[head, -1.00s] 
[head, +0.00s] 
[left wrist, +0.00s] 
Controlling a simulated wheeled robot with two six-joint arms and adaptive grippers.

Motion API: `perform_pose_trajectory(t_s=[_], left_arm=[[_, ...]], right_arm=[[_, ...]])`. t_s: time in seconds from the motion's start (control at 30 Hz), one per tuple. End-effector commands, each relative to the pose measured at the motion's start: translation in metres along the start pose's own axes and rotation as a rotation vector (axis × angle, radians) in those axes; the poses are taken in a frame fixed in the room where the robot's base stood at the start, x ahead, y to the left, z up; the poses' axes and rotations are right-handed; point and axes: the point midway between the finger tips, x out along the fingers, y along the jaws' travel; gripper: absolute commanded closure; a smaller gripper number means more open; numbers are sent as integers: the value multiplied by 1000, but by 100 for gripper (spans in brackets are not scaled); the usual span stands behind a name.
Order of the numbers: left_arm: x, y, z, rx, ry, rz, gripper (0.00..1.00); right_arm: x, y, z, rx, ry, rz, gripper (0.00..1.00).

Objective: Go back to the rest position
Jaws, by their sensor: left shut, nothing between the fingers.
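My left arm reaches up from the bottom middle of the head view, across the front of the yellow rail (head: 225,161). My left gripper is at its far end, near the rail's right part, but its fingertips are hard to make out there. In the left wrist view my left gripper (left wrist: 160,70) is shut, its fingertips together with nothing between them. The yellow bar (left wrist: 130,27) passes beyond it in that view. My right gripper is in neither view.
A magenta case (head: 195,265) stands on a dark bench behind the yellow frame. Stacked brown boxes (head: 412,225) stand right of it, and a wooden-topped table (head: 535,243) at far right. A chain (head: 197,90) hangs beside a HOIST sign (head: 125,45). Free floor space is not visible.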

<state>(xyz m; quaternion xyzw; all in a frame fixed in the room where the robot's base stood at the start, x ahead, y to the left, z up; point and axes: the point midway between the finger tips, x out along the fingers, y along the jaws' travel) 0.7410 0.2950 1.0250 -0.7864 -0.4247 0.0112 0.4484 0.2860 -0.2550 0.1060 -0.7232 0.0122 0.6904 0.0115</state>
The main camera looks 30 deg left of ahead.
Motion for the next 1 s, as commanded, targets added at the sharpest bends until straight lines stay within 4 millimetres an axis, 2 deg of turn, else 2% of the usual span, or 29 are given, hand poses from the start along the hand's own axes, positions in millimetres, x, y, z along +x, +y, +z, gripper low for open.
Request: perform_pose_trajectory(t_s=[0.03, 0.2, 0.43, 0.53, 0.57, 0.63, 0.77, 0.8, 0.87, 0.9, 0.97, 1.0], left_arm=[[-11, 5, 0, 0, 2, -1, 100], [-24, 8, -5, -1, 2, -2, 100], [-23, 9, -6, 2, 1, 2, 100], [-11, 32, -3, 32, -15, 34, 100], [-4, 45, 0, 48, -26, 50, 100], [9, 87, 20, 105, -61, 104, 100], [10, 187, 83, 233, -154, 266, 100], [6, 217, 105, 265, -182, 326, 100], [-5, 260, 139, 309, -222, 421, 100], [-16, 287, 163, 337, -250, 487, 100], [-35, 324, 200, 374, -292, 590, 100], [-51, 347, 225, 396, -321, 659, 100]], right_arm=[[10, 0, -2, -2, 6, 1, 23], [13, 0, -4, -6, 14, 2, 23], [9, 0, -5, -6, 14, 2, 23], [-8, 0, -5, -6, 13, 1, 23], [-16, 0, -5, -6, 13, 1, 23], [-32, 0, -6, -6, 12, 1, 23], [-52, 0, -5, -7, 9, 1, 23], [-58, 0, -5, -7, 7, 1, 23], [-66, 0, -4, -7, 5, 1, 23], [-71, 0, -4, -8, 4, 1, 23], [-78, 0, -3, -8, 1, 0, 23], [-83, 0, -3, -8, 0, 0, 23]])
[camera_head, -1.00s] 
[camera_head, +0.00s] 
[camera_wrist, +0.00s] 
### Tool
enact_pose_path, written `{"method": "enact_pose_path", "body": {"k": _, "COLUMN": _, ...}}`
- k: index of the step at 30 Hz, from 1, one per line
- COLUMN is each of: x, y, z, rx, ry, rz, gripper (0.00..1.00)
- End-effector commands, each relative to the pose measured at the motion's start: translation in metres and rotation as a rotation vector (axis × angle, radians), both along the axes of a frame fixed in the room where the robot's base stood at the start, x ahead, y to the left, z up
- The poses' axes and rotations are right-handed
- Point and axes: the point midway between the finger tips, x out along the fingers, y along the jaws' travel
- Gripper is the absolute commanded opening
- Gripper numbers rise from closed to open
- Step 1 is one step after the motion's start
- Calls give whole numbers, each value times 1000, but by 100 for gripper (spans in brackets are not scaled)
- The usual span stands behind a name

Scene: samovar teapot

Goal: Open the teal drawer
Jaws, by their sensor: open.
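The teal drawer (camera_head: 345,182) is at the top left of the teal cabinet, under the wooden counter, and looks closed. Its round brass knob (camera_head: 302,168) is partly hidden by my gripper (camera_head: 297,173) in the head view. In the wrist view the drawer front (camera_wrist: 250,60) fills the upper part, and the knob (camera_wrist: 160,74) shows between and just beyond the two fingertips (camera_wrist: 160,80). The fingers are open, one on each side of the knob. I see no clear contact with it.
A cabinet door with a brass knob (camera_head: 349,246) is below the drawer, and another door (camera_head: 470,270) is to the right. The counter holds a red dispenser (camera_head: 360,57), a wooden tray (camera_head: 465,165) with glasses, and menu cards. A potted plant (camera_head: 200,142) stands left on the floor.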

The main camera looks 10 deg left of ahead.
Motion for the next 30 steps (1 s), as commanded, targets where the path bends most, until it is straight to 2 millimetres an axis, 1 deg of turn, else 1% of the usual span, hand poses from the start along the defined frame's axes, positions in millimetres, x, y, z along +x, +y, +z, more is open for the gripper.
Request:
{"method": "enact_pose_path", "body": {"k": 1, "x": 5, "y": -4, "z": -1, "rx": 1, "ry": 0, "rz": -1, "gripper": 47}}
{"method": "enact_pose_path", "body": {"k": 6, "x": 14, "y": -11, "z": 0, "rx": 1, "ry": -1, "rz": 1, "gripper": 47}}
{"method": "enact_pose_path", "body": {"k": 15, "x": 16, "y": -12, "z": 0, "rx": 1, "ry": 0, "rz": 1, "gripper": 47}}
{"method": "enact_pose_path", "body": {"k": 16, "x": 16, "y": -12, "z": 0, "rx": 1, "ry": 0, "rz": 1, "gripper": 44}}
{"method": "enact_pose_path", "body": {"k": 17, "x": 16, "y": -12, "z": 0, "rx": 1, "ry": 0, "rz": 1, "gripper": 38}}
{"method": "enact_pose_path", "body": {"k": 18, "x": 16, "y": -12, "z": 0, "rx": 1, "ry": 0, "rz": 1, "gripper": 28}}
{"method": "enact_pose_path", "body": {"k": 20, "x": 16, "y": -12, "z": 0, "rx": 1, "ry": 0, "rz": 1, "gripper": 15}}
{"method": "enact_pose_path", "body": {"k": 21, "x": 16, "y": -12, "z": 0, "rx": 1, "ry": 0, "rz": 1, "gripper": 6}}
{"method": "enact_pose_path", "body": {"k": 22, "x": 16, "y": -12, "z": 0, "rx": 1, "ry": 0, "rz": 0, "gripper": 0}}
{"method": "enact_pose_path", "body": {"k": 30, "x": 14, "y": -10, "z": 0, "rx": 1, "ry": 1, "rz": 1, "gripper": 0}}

__TO DO__. Your task is to repeat the data exactly; please include every line.

__OUTPUT OF THE TASK__.
[head, -1.00s] 
[head, +0.00s] 
[left wrist, +0.00s] 
Controlling a simulated wheeled robot with two six-joint arms and adaptive grippers.

Motion API: `perform_pose_trajectory(t_s=[_], left_arm=[[_, ...]], right_arm=[[_, ...]])`. t_s: time in seconds from the motion's start (control at 30 Hz), one per tuple. End-effector commands, each relative to the pose measured at the motion's start: translation in metres along the start pose's own axes and rotation as a rotation vector (axis × angle, radians) in those axes; the poses are taken in a frame fixed in the room where the robot's base stood at the start, x ahead, y to the left, z up; the poses' axes and rotations are right-handed; point and axes: the point midway between the finger tips, x out along the fingers, y along the jaws' travel; gripper: absolute commanded closure; a smaller gripper number means more open; numbers are sent as integers: the value multiplied by 1000, but by 100 for gripper (spans in brackets are not scaled); the usual span stands behind a name.
Order of the numbers: left_arm: x, y, z, rx, ry, rz, gripper (0.00..1.00); right_arm: x, y, z, rx, ry, rz, gripper (0.00..1.00).

Objective: Go back to the rest position
Jaws, by their sensor: left shut, nothing between the fingers.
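My left arm reaches up from the bottom middle of the head view, across the front of the yellow rail (head: 225,161). My left gripper is at its far end, near the rail's right part, but its fingertips are hard to make out there. In the left wrist view my left gripper (left wrist: 160,70) is shut, its fingertips together with nothing between them. The yellow bar (left wrist: 130,27) passes beyond it in that view. My right gripper is in neither view.
A magenta case (head: 195,265) stands on a dark bench behind the yellow frame. Stacked brown boxes (head: 412,225) stand right of it, and a wooden-topped table (head: 535,243) at far right. A chain (head: 197,90) hangs beside a HOIST sign (head: 125,45). Free floor space is not visible.

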<state>(xyz m; quaternion xyzw; all in a frame fixed in the room where the robot's base stood at the start, x ahead, y to the left, z up; point and axes: the point midway between the finger tips, x out along the fingers, y along the jaws' travel) 0.7410 0.2950 1.0250 -0.7864 -0.4247 0.0112 0.4484 0.2860 -0.2550 0.1060 -0.7232 0.0122 0.6904 0.0115</state>
The main camera looks 30 deg left of ahead.
Motion for the next 1 s, as commanded, targets added at the sharpest bends until straight lines stay within 4 millimetres an axis, 2 deg of turn, else 2% of the usual span, or 29 are given, hand poses from the start along the hand's own axes, positions in millimetres, x, y, z along +x, +y, +z, gripper low for open.
Request: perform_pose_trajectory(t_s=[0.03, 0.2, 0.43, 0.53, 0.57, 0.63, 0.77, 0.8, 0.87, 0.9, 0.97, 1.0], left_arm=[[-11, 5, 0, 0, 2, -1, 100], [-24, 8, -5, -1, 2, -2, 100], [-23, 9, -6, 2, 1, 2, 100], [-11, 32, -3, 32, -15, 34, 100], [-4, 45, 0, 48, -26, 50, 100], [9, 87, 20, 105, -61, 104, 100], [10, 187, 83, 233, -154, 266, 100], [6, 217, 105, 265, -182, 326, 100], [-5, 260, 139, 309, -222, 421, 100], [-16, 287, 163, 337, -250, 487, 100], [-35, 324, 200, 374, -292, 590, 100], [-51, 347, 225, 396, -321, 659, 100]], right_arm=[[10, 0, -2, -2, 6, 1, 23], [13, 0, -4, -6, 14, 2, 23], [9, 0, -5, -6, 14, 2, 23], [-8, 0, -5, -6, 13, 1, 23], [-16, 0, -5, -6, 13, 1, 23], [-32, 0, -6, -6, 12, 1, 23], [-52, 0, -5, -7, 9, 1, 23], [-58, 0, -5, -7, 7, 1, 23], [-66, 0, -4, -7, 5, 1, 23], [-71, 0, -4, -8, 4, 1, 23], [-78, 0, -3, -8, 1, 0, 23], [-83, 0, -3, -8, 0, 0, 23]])
[camera_head, -1.00s] 
[camera_head, +0.00s] 
[camera_wrist, +0.00s] 
### Tool
enact_pose_path, written `{"method": "enact_pose_path", "body": {"k": _, "COLUMN": _, ...}}`
- k: index of the step at 30 Hz, from 1, one per line
- COLUMN is each of: x, y, z, rx, ry, rz, gripper (0.00..1.00)
- End-effector commands, each relative to the pose measured at the motion's start: translation in metres and rotation as a rotation vector (axis × angle, radians), both along the axes of a frame fixed in the room where the robot's base stood at the start, x ahead, y to the left, z up
- The poses' axes and rotations are right-handed
- Point and axes: the point midway between the finger tips, x out along the fingers, y along the jaws' travel
- Gripper is the absolute commanded opening
- Gripper numbers rise from closed to open
- Step 1 is one step after the motion's start
- Calls give whole numbers, each value times 1000, but by 100 for gripper (spans in brackets are not scaled)
- The usual span stands behind a name

Scene: samovar teapot

Goal: Open the teal drawer
Jaws, by their sensor: open.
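The teal drawer (camera_head: 345,182) is at the top left of the teal cabinet, under the wooden counter, and looks closed. Its round brass knob (camera_head: 302,168) is partly hidden by my gripper (camera_head: 297,173) in the head view. In the wrist view the drawer front (camera_wrist: 250,60) fills the upper part, and the knob (camera_wrist: 160,74) shows between and just beyond the two fingertips (camera_wrist: 160,80). The fingers are open, one on each side of the knob. I see no clear contact with it.
A cabinet door with a brass knob (camera_head: 349,246) is below the drawer, and another door (camera_head: 470,270) is to the right. The counter holds a red dispenser (camera_head: 360,57), a wooden tray (camera_head: 465,165) with glasses, and menu cards. A potted plant (camera_head: 200,142) stands left on the floor.

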The main camera looks 10 deg left of ahead.
Motion for the next 30 steps (1 s), as commanded, targets where the path bends most, until it is straight to 2 millimetres an axis, 1 deg of turn, else 1% of the usual span, hand poses from the start along the defined frame's axes, positions in millimetres, x, y, z along +x, +y, +z, more is open for the gripper.
Request:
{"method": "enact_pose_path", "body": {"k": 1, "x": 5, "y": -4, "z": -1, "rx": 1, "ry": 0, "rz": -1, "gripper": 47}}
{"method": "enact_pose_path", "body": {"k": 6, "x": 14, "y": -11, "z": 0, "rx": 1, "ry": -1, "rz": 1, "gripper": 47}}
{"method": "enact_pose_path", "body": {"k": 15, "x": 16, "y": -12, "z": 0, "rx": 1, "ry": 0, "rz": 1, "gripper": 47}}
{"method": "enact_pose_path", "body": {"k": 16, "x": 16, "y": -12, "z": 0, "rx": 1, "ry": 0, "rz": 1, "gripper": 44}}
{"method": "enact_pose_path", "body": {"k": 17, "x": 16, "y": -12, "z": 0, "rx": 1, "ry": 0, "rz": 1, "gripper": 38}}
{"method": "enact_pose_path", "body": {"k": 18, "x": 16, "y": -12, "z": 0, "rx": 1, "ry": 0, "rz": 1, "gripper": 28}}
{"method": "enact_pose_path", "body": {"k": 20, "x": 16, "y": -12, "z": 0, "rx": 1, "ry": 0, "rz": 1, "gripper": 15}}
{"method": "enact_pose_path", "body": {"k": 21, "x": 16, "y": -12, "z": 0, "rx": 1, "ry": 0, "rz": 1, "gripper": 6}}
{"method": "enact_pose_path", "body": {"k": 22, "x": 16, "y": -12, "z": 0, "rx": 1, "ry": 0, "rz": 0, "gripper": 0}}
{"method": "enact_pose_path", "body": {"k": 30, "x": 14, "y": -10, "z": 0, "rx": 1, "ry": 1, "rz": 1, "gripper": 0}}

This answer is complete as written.